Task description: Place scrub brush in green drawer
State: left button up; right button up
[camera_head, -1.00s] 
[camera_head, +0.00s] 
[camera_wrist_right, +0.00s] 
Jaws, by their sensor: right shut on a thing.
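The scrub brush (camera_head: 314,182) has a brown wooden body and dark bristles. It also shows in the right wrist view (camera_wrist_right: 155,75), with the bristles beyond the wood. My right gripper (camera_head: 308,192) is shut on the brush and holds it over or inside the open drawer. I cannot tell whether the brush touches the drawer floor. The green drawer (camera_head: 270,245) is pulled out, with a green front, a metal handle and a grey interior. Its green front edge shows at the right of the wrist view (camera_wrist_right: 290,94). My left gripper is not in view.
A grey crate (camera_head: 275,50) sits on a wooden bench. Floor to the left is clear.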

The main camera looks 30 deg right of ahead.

Task prompt: From the line containing "[camera_head, -1.00s]" down to the final line of the data, write out every line exactly; both the first and last of these belong in your answer, and nothing else does.

Finished answer:
[camera_head, -1.00s] 
[camera_head, +0.00s] 
[camera_wrist_right, +0.00s] 
Jaws, by their sensor: right shut on a thing.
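The scrub brush (camera_head: 314,182) has a brown wooden body and dark bristles. It also shows in the right wrist view (camera_wrist_right: 155,75), with the bristles beyond the wood. My right gripper (camera_head: 308,192) is shut on the brush and holds it over or inside the open drawer. I cannot tell whether the brush touches the drawer floor. The green drawer (camera_head: 270,245) is pulled out, with a green front, a metal handle and a grey interior. Its green front edge shows at the right of the wrist view (camera_wrist_right: 290,94). My left gripper is not in view.
A grey crate (camera_head: 275,50) sits on a wooden bench. Floor to the left is clear.

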The main camera looks 30 deg right of ahead.

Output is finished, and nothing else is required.